The social media giant, Facebook, carries news stories in their Trending Topics section, that might not be either “indisputably fake” or “profoundly inaccurate”, reports the Washington Post. Recently, a false story that appeared in the Trending Topics section claimed that Megyn Kelly, a news anchor for Fox News, had been fired based on her being a closet liberal who was supporting presidential nominee Hilary Clinton.
Facebooks response was to remove the story from its Trending Topics section, give an apology and promise to do better in the future. Unfortunately, this seems to be a hollow promise as not so accurate or truthful news stories are still making it to the Trending Topic section.
The Washington Post decided to conduct an experiment for a few weeks following the untruthful Megyn Kelly Story. They recorded the topics that were listed in the Trending Topics section, every day, at the top of the hour, using 4 different Facebook accounts.

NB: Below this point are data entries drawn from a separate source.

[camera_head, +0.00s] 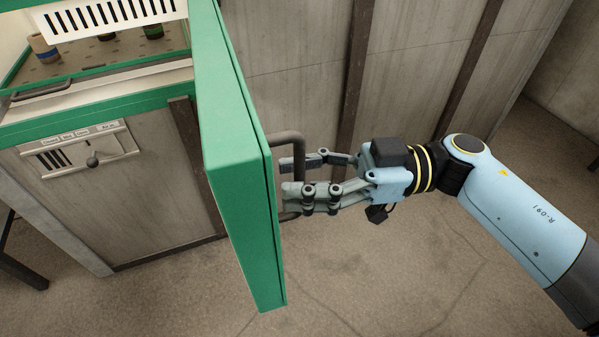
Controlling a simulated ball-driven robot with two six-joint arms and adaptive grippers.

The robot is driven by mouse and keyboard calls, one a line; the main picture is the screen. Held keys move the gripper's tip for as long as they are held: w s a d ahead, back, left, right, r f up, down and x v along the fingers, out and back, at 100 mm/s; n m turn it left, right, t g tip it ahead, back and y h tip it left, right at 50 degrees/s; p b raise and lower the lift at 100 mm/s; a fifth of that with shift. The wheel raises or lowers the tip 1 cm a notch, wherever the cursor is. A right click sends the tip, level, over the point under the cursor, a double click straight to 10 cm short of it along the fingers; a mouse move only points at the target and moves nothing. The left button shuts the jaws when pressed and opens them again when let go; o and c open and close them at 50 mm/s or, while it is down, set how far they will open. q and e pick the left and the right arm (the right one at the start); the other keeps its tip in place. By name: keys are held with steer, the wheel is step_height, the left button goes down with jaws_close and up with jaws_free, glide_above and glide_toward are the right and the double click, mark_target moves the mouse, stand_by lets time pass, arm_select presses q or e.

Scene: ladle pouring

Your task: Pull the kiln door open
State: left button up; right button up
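The green kiln door (235,165) stands swung open and is seen nearly edge-on in the middle of the head view. My left gripper is not in view.
Several small cups, one of them tan (43,48), stand on the chamber floor behind the door. A panelled wall (420,60) runs behind. The floor (400,270) below the arm is clear.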

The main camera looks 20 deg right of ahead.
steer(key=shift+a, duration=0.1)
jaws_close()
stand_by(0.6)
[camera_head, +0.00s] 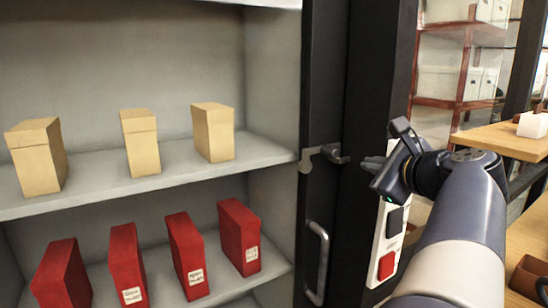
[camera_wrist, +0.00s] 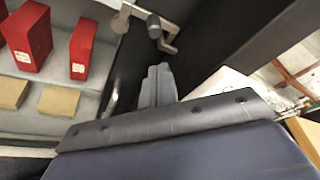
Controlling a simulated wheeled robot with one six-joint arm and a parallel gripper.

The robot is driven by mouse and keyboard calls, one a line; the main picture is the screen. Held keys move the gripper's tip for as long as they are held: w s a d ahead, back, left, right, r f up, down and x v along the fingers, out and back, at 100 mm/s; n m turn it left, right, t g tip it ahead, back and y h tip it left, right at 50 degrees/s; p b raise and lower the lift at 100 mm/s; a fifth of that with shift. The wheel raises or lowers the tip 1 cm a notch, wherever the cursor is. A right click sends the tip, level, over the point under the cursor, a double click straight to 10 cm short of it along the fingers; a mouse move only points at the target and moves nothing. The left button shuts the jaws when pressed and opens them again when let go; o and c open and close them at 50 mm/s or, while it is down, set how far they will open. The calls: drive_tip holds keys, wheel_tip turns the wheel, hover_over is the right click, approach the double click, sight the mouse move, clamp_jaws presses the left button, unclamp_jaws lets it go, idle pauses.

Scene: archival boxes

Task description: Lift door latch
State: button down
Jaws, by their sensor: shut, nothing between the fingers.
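The grey metal door latch (camera_head: 325,152) is on the dark door frame, beside the shelf cabinet. Its lever reaches right from a round pivot and ends in a short, bent tip. My gripper (camera_head: 366,163) is just to the right of the lever tip, at nearly the same height. Its fingers are closed together and hold nothing. In the wrist view, the latch (camera_wrist: 170,40) is above the shut fingertips (camera_wrist: 160,70), with a small gap in the picture. I cannot tell the exact depth between them.
A vertical grey pull handle (camera_head: 319,262) is below the latch. A white panel with a red button (camera_head: 387,266) is below my gripper, near my arm. Tan boxes (camera_head: 213,132) and red boxes (camera_head: 240,236) stand on the cabinet shelves. A wooden table (camera_head: 502,139) is at right.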

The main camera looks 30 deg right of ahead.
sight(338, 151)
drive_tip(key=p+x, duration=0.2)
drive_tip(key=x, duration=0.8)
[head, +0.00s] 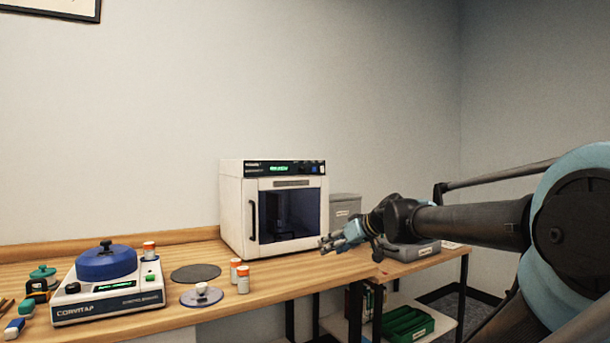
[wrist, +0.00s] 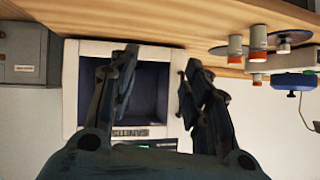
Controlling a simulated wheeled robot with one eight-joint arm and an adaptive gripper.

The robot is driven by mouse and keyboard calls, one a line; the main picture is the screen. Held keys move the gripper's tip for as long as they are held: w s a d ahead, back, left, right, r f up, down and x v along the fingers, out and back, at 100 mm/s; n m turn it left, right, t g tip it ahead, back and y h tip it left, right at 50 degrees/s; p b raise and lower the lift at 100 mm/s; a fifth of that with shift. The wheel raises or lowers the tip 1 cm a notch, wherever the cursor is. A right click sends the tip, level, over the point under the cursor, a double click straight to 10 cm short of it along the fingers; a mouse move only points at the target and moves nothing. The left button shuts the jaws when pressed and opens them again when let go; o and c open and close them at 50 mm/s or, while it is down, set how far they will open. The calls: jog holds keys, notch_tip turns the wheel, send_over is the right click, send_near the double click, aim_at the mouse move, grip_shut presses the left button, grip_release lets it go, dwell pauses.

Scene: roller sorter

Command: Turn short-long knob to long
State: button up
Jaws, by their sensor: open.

Caitlyn Dewey reported that they discovered at least three trending stories reported were “profoundly inaccurate”, and five were “indisputably fake”. Dewey states, “”If anything, we’ve underestimated how often” fake news is cited on Facebooks Trending Topics.
David Abrahamson, a professor of journalism at Northwestern University’s Medill School of Journalism, said, “In the brave new social media world, speed is everything, and veracity seems to not be regarded as too important.”

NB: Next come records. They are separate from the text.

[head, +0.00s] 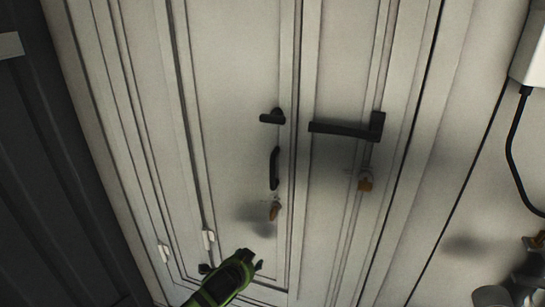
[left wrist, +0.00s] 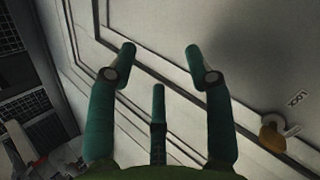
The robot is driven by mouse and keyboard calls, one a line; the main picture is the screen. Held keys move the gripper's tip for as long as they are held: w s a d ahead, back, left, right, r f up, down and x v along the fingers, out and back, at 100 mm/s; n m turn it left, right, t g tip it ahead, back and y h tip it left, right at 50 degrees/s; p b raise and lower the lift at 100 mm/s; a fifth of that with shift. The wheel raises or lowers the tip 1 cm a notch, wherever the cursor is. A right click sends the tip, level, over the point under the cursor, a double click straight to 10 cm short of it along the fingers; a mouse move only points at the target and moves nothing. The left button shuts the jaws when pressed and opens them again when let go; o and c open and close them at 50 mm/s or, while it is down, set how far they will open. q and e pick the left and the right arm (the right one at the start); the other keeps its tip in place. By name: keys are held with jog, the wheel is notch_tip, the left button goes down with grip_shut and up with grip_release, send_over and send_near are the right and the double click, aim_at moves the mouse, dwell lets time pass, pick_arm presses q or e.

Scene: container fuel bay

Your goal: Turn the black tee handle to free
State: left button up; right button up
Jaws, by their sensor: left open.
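The black tee handle (head: 272,117) sits on the pale cabinet door (head: 232,95), above a black vertical pull handle (head: 274,168). Its short bar lies roughly level, pointing left from its mount. My left gripper (head: 236,262) is low at the bottom of the head view, well below the tee handle and apart from it. In the left wrist view, its green fingers (left wrist: 160,48) are spread and empty before the door's panel. The tee handle is not visible there.
A long black lever (head: 345,130) is on the panel to the right. An orange knob (left wrist: 272,135) by a LOCK label (left wrist: 294,101) shows in the wrist view. A white box with black cable (head: 512,140) is far right.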

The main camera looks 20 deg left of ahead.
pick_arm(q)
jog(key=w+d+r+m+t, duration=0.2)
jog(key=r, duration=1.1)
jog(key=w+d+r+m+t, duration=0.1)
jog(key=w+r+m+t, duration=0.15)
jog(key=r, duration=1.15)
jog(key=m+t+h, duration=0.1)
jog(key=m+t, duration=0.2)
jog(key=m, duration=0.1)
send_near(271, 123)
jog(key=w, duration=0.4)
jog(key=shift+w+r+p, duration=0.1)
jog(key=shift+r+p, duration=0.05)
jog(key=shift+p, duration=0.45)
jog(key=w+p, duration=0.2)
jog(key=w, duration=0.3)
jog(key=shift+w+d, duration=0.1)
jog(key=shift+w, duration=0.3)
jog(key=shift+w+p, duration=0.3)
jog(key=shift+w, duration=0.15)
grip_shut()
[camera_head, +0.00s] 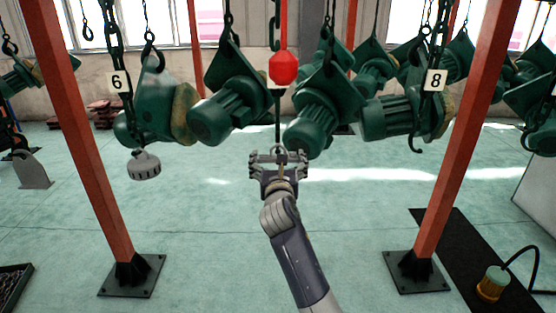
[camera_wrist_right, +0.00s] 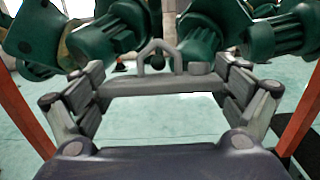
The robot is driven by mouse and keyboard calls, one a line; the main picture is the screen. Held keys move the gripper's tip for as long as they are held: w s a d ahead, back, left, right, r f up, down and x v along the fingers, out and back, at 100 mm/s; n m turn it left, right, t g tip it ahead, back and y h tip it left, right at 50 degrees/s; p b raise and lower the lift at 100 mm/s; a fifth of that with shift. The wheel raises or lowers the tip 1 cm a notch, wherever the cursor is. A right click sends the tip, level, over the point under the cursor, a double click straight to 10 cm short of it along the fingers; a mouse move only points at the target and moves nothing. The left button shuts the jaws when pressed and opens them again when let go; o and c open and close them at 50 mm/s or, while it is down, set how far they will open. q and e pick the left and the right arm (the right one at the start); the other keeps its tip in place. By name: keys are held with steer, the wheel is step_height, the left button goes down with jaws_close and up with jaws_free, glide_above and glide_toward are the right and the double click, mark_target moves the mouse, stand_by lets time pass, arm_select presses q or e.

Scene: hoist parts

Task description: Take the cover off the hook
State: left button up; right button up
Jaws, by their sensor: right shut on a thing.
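A grey cover (camera_wrist_right: 150,84) with an arched loop (camera_wrist_right: 160,48) on top sits between the fingers of my right gripper (camera_wrist_right: 165,95). My right gripper also shows in the head view (camera_head: 278,157), at the middle, shut on the cover. A dark hook (camera_head: 277,148) at the lower end of a thin dark rod comes down to the loop, below a red block (camera_head: 283,68). The wrist view shows a dark rounded bit at the loop; whether the hook still passes through it I cannot tell. My left gripper is out of view.
Green motor hoists (camera_head: 325,110) hang close behind and above my gripper. A grey round part (camera_head: 145,165) hangs at left under sign 6 (camera_head: 118,83). Red posts (camera_head: 90,150) (camera_head: 455,150) stand on both sides. The floor between them is clear.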

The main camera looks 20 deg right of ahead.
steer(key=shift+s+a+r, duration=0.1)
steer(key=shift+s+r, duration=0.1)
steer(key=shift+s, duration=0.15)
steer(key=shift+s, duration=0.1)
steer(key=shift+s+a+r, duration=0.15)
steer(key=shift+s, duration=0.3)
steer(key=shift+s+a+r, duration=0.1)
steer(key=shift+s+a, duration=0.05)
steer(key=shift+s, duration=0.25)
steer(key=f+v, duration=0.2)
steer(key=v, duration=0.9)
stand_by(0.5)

The gray area in this issue is that an entity that represents themselves as a reputable and objective news organization or website needs to ensure their stories are factual. Facebook, on the other hand, does not make this claim.
Michael Jude, a program manager employed at Stratecast/Frost & Sullivan, stated that Facebook “makes it very clear that there are things they’ll decide shouldn’t be carried and that they’ll take off their site…Likewise, they don’t have to ensure what they carry is accurate. They haven’t guaranteed that they’d be objective.”

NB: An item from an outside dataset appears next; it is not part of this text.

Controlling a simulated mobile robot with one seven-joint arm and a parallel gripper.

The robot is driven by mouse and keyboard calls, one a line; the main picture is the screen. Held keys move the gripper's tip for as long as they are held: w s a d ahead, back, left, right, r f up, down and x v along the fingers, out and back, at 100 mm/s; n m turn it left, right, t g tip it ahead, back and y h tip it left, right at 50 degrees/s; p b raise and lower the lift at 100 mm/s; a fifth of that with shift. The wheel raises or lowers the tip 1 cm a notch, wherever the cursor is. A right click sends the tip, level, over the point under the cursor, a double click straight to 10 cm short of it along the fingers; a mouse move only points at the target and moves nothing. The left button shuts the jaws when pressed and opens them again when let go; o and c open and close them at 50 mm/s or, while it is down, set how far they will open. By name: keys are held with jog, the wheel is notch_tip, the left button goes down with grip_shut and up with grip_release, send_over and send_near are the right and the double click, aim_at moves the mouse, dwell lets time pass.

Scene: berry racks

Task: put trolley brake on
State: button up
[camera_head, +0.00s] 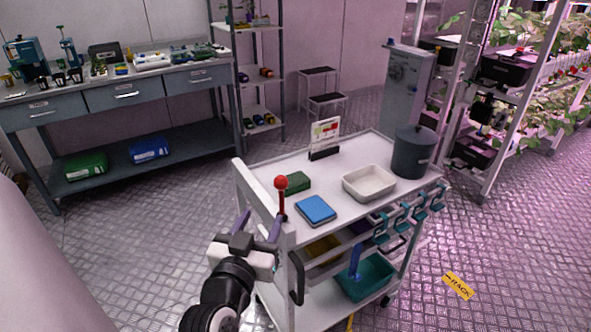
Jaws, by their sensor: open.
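The trolley (342,228) is a white cart with a flat top and lower shelves. A red lever with a ball knob (281,183) stands upright at its near left corner, beside the end panel; I take it to be the brake lever. My gripper (260,218) is open, its two purple fingers pointing up and away at the trolley's left end. The right finger appears close to the lever's lower stem; I cannot tell whether they touch. The lever's base is partly hidden by the gripper and corner post. Nothing shows between the fingers.
On the trolley top are a blue box (315,210), green block (296,182), white tray (369,183), dark pot (413,152) and sign (325,139). A dark handle (296,278) juts from the near end. A workbench (125,92) stands back left; floor between is clear.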

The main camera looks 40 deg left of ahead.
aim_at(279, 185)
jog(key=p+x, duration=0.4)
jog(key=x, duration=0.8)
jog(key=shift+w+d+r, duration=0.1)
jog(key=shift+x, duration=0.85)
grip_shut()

David Abrhamson argues that due to the increasing number of people that use Facebook’s Trending Topics to get their daily dose of news stories, Facebook should be held responsible for assuring the accuracy of their stories.
Originally, the editorial staff in Facebook’s Trending Topics department, was comprised of humans that were recently accused of putting an anti-conservative slant on the Trending Topics stories. Facebook’s response was to implement a process of selecting stories that depended on algorithms. Michael Jude states, “When you take human judgment out of the loop, even though it’s flawed and can be biased, you can’t guarantee the veracity of any of the sources…that’s why newspapers traditionally had editorial boards whose members had a wide range of philosophies and political persuasions.”
Also, people are able to identify when a story just doesn’t seem right and might need extra effort taken to verify its authenticity. Rob Enderle, principal analyst at Enderle Group, explains that a machine isn’t able to “inherently learn yet that they’re being tricked.” In order to adapt its screening process, a machine’s algorithm needs to be programmed to make the change, therefore requiring human interaction in a process that originally was performed by humans.
The short term solution to Facebooks Trending Topics fake story issue, is to require a human factor when making the decision on which stories to use. Until there is an algorithm that is able to verify stories using multiple sources, relying on computers to decide which stories are used will continue to result in not so true stories appearing alongside valid, truthful stories.